The Reserve Bank of New Zealand’s Assistant Governor said today that although the central bank continues to research a central bank digital currency—a state-issued digital currency—it has “no immediate plans to launch a CBDC in New Zealand.”
“CBDCs present a range of high-level benefits and challenges,” said Christian Hawkesby at the annual conference of the Royal Numismatic Society of New Zealand. Among the benefits are increasing access to cash and promoting financial inclusion.
New Zealand has been exploring CBDCs since at least 2018, when it published a bulletin titled “The pros and cons of issuing a central bank digital currency.” A January report from the Bank for International Settlements (BIS) showed that over 80% of the world’s central banks are looking into CBDCs.
In his speech today, Hawkesby summarized the BIS findings on why countries look into CBDCs: because of declining use of physical cash, an overreliance on physical cash that leaves too many people outside the financial system, or a sense that foreign or private currencies are becoming prevalent.
While the majority of the world’s central banks are researching CBDCs, most, like New Zealand, are not issuing them anytime soon. Moreover, they can take several different forms. Proposals from banks rarely describe CBDCs as cryptocurrencies. That being said, most proposals take inspiration from decentralized ledger technology.

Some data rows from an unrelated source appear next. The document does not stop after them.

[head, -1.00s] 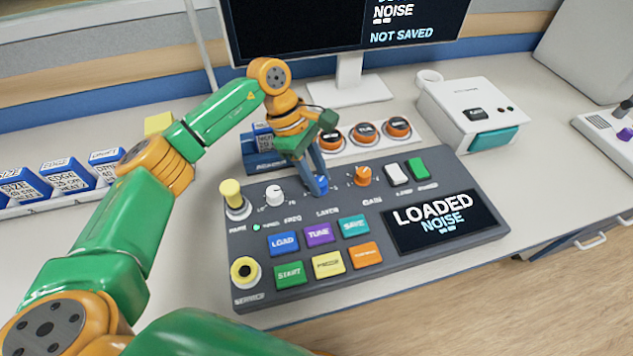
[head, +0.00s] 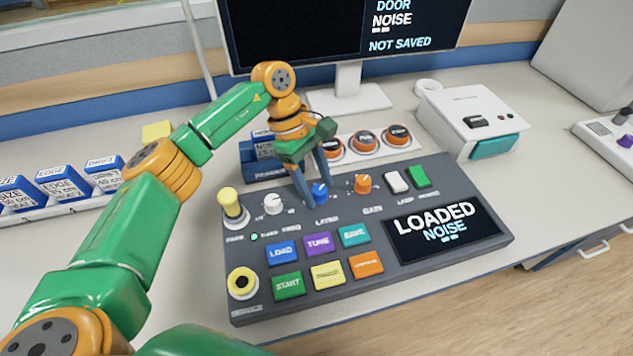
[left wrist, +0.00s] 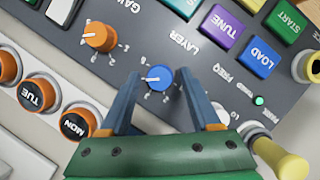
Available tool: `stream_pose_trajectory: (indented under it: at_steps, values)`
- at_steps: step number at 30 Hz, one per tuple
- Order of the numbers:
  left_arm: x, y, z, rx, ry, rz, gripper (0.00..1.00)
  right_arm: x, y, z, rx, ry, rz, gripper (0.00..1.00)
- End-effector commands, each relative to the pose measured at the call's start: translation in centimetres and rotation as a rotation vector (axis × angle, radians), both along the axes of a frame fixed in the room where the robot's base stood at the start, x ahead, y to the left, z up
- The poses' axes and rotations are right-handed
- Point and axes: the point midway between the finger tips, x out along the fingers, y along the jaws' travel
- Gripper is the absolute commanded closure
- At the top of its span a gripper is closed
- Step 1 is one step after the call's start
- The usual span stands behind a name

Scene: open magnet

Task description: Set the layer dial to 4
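The blue layer dial (head: 320,194) sits in the upper middle of the dark console (head: 290,300), above the word LAYER. It also shows in the left wrist view (left wrist: 158,77), with a white pointer mark at its left side; the small numbers around it are too blurred to read surely. My left gripper (head: 317,187) is over the dial, pointing down. In the left wrist view its two fingers (left wrist: 159,80) are apart, one on each side of the dial, with a small gap to it. My right gripper is not in view.
An orange gain dial (head: 363,184) is close to the right of the layer dial, and a white freq dial (head: 273,204) is to its left. Coloured buttons lie in front. The console screen (head: 445,228) reads LOADED NOISE. A monitor (head: 340,30) stands behind.

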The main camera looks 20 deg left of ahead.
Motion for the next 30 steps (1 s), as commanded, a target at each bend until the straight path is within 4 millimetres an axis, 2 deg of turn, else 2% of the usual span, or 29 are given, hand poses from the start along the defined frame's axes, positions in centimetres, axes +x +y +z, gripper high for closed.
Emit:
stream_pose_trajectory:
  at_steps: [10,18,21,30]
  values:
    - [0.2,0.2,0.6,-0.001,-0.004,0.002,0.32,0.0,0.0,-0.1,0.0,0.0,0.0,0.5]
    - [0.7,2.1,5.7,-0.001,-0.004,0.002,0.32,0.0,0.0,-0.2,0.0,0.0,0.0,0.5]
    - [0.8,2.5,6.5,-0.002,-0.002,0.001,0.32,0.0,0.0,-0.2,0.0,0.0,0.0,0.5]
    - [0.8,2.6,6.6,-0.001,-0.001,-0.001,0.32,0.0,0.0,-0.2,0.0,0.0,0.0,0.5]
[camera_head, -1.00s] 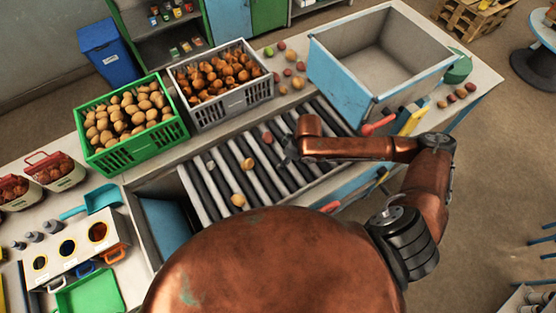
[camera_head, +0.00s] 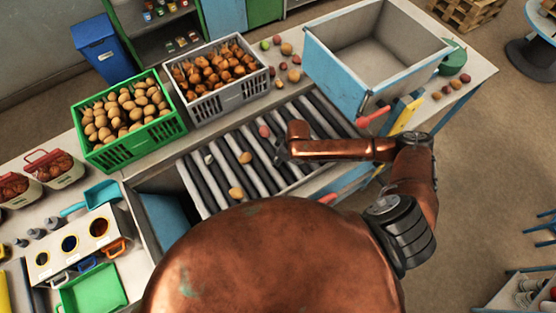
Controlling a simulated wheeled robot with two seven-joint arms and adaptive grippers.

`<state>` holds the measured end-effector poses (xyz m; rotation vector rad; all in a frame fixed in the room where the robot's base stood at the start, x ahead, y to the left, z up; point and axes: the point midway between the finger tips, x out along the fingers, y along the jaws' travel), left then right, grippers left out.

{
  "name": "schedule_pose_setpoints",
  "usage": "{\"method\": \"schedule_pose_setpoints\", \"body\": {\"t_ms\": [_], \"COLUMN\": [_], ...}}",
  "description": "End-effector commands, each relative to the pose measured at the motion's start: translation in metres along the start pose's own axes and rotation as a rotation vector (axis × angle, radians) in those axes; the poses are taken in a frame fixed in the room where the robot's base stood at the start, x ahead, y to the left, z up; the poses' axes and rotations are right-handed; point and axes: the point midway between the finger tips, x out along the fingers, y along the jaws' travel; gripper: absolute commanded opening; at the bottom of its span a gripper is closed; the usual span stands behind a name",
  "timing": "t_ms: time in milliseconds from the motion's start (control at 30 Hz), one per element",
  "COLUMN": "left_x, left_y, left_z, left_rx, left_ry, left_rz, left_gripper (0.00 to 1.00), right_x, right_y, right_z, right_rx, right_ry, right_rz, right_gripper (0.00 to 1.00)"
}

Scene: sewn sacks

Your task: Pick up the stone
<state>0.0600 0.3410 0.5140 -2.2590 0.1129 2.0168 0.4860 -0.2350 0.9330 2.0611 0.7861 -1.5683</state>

China is the main advocate of the technology so far; its massive CBDC program is in large trials in Shenzhen. The Bahamas will gradually release its CBDC nationwide this week. And Cambodia’s quasi-crypto and the Marshall Islands’ fully-fledged crypto are under consideration by their respective governments.
New Zealand’s interest in a CBDC would be to create a kind of digital cash. “Cash is being used less as a means of payment and access to cash is declining,” said Hawkesby. He said that bank notes comprise just 7-9% of liquid money and that 6% of New Zealanders rely on cash for everyday needs.
CBDCs aren’t on the cards for now. But, said Hawkesby, echoing the attitudes of so many central banks, “We are…following developments very carefully.”